(Source data)

[START]

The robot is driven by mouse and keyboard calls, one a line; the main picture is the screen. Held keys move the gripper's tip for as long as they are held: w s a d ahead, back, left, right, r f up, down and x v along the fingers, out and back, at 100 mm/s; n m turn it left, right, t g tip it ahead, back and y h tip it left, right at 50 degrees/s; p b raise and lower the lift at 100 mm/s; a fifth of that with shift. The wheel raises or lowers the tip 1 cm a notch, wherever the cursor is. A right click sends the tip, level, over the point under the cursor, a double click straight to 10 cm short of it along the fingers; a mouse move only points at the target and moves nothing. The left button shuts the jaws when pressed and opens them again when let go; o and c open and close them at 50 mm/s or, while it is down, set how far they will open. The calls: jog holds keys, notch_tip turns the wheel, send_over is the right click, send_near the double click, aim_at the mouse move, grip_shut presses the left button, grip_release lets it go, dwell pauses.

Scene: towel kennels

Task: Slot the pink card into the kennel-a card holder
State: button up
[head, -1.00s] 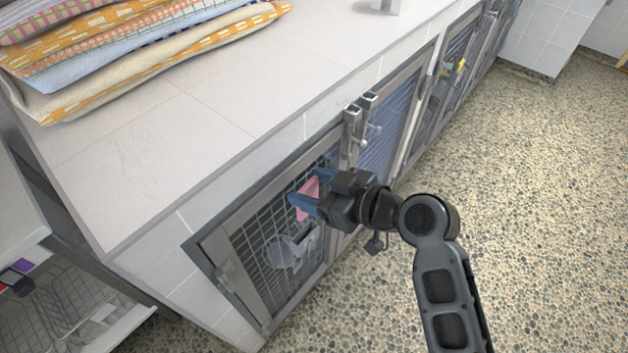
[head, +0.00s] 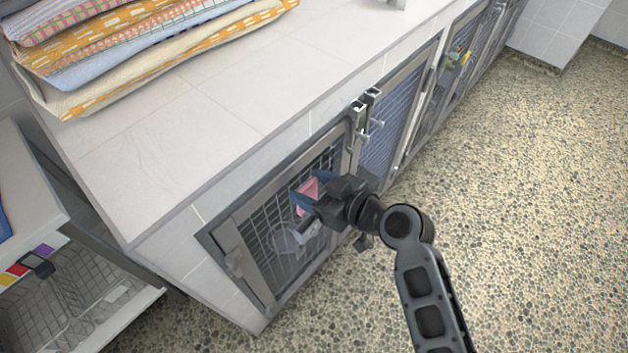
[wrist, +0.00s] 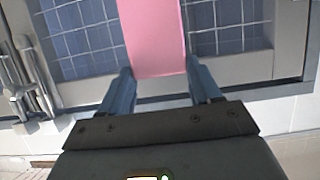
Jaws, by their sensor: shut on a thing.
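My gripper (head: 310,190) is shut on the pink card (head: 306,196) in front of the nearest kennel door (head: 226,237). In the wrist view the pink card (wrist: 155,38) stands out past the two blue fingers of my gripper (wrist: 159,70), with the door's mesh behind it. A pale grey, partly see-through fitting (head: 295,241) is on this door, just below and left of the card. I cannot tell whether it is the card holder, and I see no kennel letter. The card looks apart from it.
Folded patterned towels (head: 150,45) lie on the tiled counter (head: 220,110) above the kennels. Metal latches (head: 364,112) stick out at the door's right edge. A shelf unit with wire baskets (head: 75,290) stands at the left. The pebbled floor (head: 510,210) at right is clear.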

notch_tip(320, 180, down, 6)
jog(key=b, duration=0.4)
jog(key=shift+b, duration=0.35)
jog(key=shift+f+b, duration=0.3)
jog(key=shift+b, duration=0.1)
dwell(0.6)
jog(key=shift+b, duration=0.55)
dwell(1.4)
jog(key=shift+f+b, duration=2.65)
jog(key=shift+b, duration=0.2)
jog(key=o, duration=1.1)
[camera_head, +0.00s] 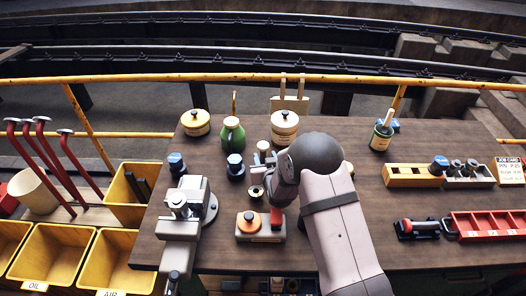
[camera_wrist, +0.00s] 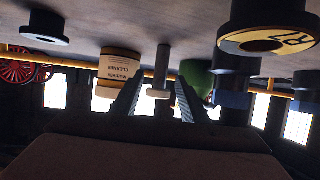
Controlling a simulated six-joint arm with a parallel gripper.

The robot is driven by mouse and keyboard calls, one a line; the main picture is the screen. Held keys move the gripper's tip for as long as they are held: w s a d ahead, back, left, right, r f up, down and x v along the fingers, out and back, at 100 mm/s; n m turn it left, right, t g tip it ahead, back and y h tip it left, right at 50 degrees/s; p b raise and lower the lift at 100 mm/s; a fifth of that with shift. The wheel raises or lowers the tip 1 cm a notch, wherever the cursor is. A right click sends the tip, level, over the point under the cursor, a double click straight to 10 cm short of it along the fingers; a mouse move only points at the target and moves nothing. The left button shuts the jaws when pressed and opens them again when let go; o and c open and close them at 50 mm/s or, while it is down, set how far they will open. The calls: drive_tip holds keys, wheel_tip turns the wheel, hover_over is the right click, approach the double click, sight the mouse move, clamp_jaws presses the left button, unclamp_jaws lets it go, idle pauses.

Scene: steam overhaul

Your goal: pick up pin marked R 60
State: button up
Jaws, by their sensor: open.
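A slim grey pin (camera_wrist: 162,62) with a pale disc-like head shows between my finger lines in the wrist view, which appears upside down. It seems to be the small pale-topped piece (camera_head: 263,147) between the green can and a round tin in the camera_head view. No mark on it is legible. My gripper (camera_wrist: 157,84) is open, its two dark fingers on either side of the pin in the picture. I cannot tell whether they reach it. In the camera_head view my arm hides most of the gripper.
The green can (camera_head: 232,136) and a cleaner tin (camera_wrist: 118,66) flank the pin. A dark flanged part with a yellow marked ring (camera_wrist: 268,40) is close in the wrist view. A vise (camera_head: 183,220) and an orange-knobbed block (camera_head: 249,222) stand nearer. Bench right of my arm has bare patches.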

[END]
[START]

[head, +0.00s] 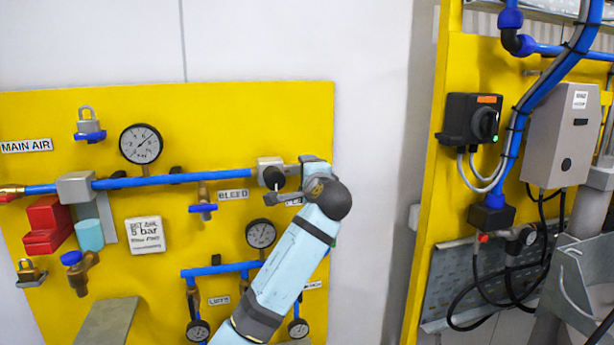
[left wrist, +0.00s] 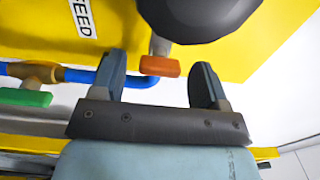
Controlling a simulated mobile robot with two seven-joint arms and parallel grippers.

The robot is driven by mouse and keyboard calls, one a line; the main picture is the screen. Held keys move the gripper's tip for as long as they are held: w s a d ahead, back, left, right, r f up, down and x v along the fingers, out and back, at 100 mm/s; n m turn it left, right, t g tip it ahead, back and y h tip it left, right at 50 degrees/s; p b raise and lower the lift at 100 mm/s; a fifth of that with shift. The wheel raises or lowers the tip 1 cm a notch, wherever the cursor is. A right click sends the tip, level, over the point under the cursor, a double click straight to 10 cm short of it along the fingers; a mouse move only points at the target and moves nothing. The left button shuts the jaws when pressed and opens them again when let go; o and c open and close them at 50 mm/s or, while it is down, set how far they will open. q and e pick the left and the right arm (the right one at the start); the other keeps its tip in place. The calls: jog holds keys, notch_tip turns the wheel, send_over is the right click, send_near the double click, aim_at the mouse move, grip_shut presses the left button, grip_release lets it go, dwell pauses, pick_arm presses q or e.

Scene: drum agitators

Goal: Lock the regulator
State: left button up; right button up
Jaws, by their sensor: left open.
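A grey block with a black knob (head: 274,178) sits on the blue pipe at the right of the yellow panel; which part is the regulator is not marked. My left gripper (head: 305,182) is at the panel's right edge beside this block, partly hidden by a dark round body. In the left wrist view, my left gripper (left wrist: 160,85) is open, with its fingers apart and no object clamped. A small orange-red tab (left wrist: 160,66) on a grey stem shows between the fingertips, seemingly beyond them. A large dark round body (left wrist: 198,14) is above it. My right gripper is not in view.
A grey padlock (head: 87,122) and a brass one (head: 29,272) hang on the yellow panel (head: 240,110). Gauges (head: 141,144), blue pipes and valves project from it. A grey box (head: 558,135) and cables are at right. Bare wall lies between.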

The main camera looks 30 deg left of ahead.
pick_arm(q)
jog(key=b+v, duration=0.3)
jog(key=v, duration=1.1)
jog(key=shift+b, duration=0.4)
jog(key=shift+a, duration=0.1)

[END]
[START]

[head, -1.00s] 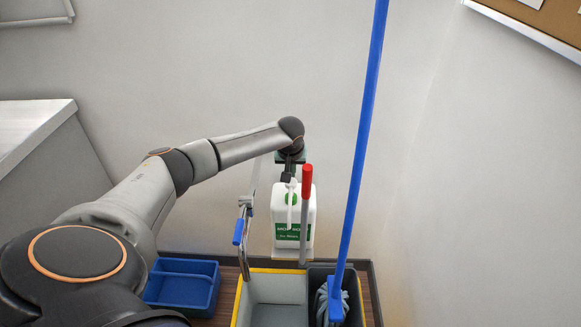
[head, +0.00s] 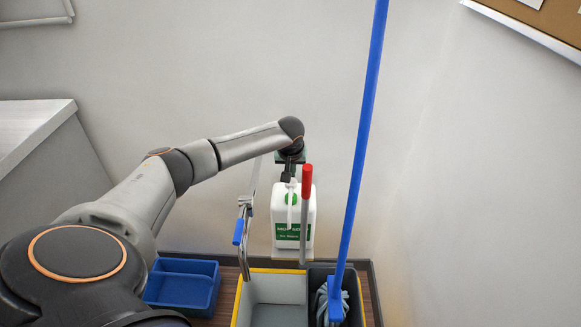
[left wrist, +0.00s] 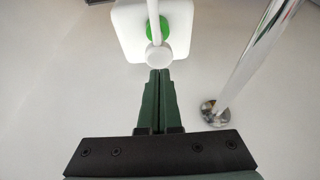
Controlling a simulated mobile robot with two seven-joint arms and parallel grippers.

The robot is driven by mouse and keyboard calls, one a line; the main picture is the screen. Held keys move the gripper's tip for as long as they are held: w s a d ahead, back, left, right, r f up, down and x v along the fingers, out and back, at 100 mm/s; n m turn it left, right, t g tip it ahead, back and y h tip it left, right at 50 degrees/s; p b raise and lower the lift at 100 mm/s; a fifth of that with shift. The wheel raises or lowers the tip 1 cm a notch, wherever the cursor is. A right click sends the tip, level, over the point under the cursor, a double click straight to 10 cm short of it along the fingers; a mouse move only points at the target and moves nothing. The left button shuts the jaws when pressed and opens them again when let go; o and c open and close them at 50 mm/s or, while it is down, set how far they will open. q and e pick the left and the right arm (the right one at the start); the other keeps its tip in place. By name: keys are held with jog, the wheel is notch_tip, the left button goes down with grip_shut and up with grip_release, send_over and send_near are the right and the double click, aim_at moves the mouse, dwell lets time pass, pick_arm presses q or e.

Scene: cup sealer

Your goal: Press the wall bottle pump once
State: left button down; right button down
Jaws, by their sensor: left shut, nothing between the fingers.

[END]

WHAT THE TASK REQUIRES: Only the lines from the one bearing "Scene: towel kennels" to the one bearing "[wrist, +0.00s]", both included, should be restated word for word, with pictures left out.

TASK RESULT:
Scene: towel kennels

Task: Slot the pink card into the kennel-a card holder
State: button up
[head, -1.00s] 
[head, +0.00s] 
[wrist, +0.00s] 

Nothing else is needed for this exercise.